Belmokhtar’s group was created in 2012 in the wake of the war on Libya. His organization has also allegedly been involved in the drug trade, smuggling as well kidnapping operations of foreigners in North Africa. While his whereabouts are said to be known, French intelligence has dubbed Belmokhtar “the uncatchable”.
In June he was reported dead as a result in a U.S. air strike in Libya. His death was subsequently denied.
Based on shaky evidence, The New York Times report below (November 20) concludes that Belmokhtar’s group (together with AQIM) is unequivocally behind the Bamako attacks:
A member of Al Qaeda in Africa confirmed Saturday that the attack Friday on a hotel in Bamako, Mali, had been carried out by a jihadist group loyal to Mokhtar Belmokhtar, an Algerian operative for Al Qaeda. The Qaeda member, who spoke via an online chat, said that an audio message and a similar written statement in which the group claimed responsibility for the attack were authentic. The SITE Intelligence Group, which monitors jihadist groups, also confirmed the authenticity of the statement.
The Qaeda member, who refused to be named for his protection, said that Mr. Belmokhtar’s men had collaborated with the Saharan Emirate of Al Qaeda in the Islamic Maghreb, … In the audio recording, the group, known as Al Mourabitoun, says it carried out the operation in conjunction with Al Qaeda’s branch in the Islamic Maghreb.
The recording was released to the Al Jazeera network and simultaneously to Al Akhbar, … The recording states: “We, in the group of the Mourabitoun [Arabic Rebel Group], in cooperation with our brothers in Al Qaeda in Islamic Maghreb, the great desert area, claim responsibility for the hostage-taking operation in the Radisson hotel in Bamako.” (emphasis added)
The SITE Intelligence Group is presented as an “independent” Washington think tank with a mandate of analyzing data pertaining to Al Qaeda affiliated terror organizations.
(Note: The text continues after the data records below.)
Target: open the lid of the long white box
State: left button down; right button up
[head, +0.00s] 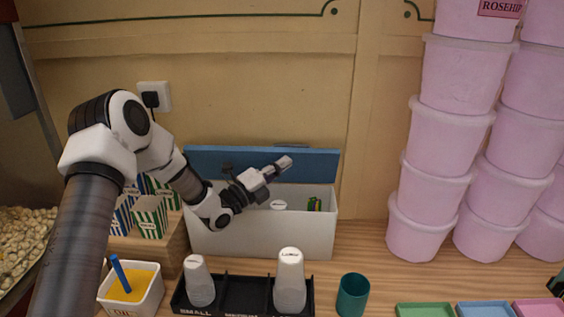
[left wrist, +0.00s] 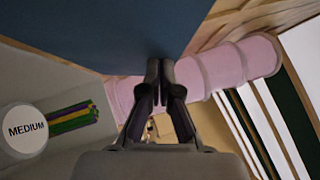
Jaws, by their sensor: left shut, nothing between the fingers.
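The long white box (head: 285,238) stands against the back wall in the head view. Its blue lid (head: 318,166) is raised along the back edge, so the inside shows. A white cup marked MEDIUM (left wrist: 24,130) and a bundle of coloured straws (left wrist: 72,118) are inside. My left gripper (head: 286,162) is over the box, in front of the raised lid, its fingers shut and empty. In the left wrist view the shut fingertips (left wrist: 153,66) are close to the lid's blue face (left wrist: 110,30); I cannot tell whether they touch. My right gripper is not in view.
Stacked pink tubs (head: 440,130) stand right of the box. Striped cartons (head: 150,216) stand left. Bare counter lies between box and tubs.

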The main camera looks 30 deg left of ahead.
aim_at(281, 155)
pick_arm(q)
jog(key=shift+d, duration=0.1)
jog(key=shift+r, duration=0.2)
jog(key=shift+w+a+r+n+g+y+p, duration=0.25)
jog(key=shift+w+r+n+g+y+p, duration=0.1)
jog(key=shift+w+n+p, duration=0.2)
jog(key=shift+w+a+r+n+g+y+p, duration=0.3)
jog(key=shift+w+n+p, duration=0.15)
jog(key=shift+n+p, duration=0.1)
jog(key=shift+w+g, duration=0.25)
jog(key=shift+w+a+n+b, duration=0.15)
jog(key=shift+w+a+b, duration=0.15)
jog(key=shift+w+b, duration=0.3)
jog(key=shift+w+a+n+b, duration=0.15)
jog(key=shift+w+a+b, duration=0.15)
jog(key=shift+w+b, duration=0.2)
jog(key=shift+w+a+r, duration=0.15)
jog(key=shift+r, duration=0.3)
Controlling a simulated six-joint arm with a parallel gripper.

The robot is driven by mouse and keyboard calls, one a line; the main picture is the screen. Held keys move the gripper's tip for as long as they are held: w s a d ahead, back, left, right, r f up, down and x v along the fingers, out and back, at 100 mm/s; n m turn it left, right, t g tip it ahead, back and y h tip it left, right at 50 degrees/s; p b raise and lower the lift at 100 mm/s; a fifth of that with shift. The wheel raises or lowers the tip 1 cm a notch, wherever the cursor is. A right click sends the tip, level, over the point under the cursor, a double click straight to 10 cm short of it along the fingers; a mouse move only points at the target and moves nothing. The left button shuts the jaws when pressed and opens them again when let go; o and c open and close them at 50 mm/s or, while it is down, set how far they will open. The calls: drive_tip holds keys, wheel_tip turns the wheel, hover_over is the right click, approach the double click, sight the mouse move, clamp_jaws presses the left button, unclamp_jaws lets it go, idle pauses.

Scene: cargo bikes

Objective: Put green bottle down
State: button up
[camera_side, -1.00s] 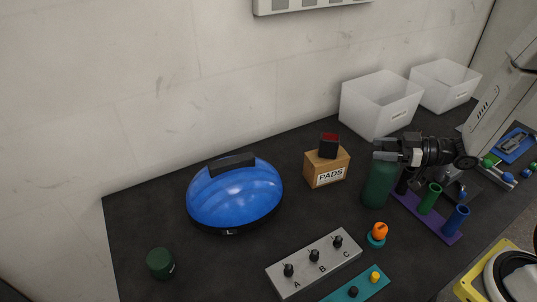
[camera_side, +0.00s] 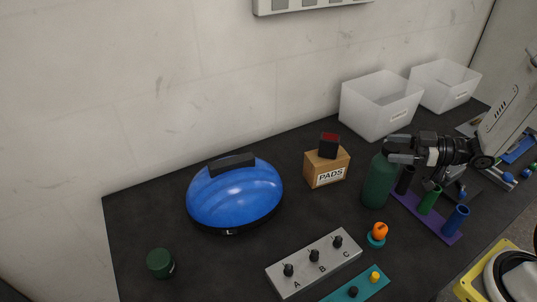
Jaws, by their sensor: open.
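The green bottle (camera_side: 378,182) stands upright on the dark table, right of the wooden PADS block. My gripper (camera_side: 391,150) is at the bottle's upper right, with its fingers open. One finger still overlaps the bottle's upper part in this view. I cannot tell whether a finger touches it. The bottle's top is partly hidden by the gripper.
A purple rack (camera_side: 424,217) with several coloured tubes stands close right of the bottle. The PADS block (camera_side: 326,168) is to its left. White bins (camera_side: 382,105) stand behind. An orange knob (camera_side: 379,231) is in front. A blue dome (camera_side: 235,196) sits further left.

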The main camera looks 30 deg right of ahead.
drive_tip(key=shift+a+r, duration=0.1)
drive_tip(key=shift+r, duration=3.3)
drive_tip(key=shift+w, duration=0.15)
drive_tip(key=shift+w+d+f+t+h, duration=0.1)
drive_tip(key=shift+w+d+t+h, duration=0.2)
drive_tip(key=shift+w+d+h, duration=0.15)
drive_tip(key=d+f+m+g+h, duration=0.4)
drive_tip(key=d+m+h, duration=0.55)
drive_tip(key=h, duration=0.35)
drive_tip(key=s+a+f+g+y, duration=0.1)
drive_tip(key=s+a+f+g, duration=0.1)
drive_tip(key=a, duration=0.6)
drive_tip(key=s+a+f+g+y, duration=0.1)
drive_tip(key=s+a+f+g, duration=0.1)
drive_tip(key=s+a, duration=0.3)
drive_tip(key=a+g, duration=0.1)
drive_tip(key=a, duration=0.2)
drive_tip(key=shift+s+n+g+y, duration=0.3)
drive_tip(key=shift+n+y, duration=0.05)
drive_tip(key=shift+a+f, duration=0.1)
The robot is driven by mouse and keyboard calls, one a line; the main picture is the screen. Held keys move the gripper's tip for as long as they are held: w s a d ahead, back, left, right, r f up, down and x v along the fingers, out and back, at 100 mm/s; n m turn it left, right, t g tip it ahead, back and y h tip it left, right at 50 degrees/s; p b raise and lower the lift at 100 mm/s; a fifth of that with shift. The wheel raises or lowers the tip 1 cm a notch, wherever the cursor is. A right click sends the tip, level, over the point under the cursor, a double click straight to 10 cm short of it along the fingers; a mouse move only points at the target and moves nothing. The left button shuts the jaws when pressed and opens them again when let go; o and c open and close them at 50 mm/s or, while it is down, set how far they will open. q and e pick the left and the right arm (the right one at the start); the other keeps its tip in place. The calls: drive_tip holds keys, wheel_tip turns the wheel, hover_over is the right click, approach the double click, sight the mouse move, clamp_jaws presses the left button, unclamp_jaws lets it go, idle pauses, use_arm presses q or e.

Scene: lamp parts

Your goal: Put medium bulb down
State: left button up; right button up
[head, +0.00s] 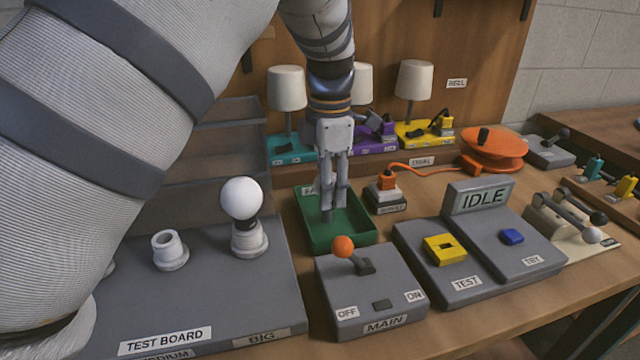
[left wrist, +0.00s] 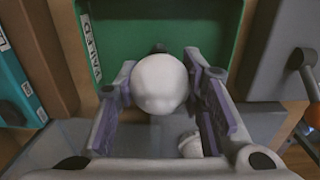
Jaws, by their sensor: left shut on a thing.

SITE is also on contract with a number of US government agencies and has close links to US intelligence.
SITE has provided no substantive evidence which supports the authenticity of the online audio chat recording, which is considered as a reliable source. The story could have been planted.
Following the audio release, the Western media in chorus immediately pointed to an act of revenge directed against the French Republic in response to France’s 2013 military intervention in Mali, which had been ordered by President Francois Hollande.
“France saved Mali from al-Qaeda but it never broke terror threat”. “France saved northern Mali from al-Qaeda’s brutal rule … But the country is still beholden to outsiders and, as events at the Radisson hotel have demonstrated, acutely vulnerable to the worst of terrorism” (The Independent, November 20, 2015)
Screenshot The Independent, November 20, 2015
In turn, the French Minister of Defense acknowledged –prior to the conduct of a police investigation– that the authors of the attack were “most likely” led by Mokhtar Belmokhtar’s group in association with Al Qaeda in the Islamic Maghreb (AQIM).
What Defense Minister Jean-Yves Le Drain failed to mention was that both Belmokhtar and AQIM have longstanding links to the CIA, which in turn has a working relationship with France’s General Directorate for External Security, Direction générale de la sécurité extérieure (DGSE).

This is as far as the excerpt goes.